> WHAT TO WORK ON: Print nothing but the lines from the start of the listing below through the line that contains "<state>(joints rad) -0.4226". Do not include the pictures.

> DATA EXCERPT:
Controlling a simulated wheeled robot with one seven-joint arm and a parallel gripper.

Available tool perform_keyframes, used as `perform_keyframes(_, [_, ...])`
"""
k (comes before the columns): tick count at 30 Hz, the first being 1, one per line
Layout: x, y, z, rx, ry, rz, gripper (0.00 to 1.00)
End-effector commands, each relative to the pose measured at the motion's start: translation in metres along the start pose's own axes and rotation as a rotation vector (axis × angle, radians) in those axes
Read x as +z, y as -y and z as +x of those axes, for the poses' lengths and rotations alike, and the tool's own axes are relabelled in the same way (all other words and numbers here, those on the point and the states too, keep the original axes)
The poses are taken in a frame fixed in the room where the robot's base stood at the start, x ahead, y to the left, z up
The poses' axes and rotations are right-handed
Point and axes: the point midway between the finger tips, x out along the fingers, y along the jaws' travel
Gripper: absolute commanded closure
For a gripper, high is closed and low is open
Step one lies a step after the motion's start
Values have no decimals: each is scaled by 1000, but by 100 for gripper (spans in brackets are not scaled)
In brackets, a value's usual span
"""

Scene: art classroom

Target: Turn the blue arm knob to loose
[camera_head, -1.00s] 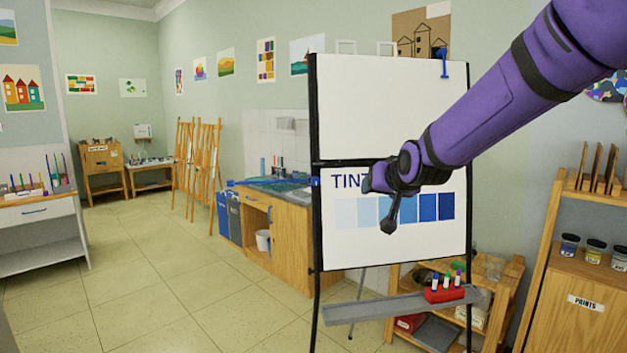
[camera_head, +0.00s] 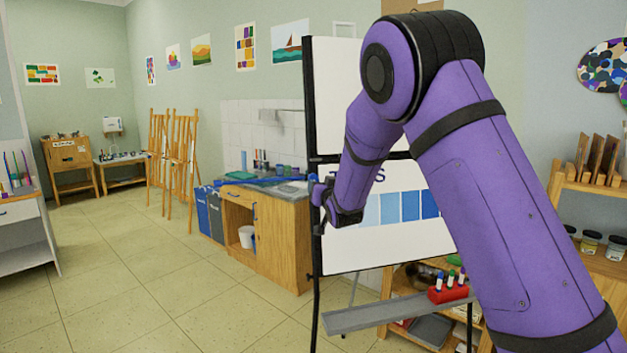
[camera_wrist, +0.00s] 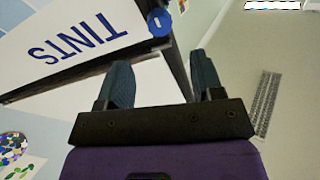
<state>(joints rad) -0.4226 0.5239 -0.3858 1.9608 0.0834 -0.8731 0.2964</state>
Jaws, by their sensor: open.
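The blue knob (camera_wrist: 160,22) shows in the wrist view as a round disc with a pale mark, on the easel's dark left post. It lies beyond my fingertips, between their lines and apart from them. In the head view a blue arm (camera_head: 268,182) sticks out left from that post at mid height. My gripper (camera_wrist: 163,72) is open and empty, its two dark blue fingers spread. In the head view my gripper (camera_head: 321,196) is beside the post at the arm's inner end and partly covers the knob area. Which way the knob is set is not clear.
The easel's lower board (camera_head: 395,235) carries a tint chart, partly hidden by my arm. Its grey tray (camera_head: 375,316) holds a red marker block (camera_head: 449,292). A wooden sink cabinet (camera_head: 285,240) stands behind left. The floor (camera_head: 150,290) at left is clear.

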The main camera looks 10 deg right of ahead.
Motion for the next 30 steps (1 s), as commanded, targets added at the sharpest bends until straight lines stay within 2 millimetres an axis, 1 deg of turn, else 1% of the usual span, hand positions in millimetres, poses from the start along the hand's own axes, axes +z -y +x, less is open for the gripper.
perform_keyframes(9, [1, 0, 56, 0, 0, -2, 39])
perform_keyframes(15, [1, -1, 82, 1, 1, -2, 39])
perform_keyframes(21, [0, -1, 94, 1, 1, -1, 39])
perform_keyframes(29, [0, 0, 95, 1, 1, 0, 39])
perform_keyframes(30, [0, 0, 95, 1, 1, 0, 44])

> REPLY TO THE EXERCISE:
Controlling a simulated wheeled robot with one seven-joint arm and a parallel gripper.

Available tool perform_keyframes, used as `perform_keyframes(_, [_, ...])`
"""
k (comes before the columns): tick count at 30 Hz, the first being 1, one per line
Layout: x, y, z, rx, ry, rz, gripper (0.00 to 1.00)
End-effector commands, each relative to the pose measured at the motion's start: translation in metres along the start pose's own axes and rotation as a rotation vector (axis × angle, radians) in those axes
Read x as +z, y as -y and z as +x of those axes, for the poses' lengths and rotations alike, and the tool's own axes are relabelled in the same way (all other words and numbers here, those on the point and the states too, keep the original axes)
The poses are taken in a frame fixed in the room where the robot's base stood at the start, x ahead, y to the left, z up
The poses' axes and rotations are right-handed
Point and axes: the point midway between the finger tips, x out along the fingers, y along the jaws' travel
Gripper: absolute commanded closure
For a gripper, high is closed and low is open
Step one lies a step after the motion's start
Values have no decimals: each is scaled by 1000, but by 100 for gripper (spans in brackets are not scaled)
In brackets, a value's usual span
"""

Scene: art classroom

Target: Turn the blue arm knob to loose
[camera_head, -1.00s] 
[camera_head, +0.00s] 
[camera_wrist, +0.00s] 
<state>(joints rad) -0.4226 0.5239 -0.3858 1.9608 0.0834 -0.8731 0.2964</state>

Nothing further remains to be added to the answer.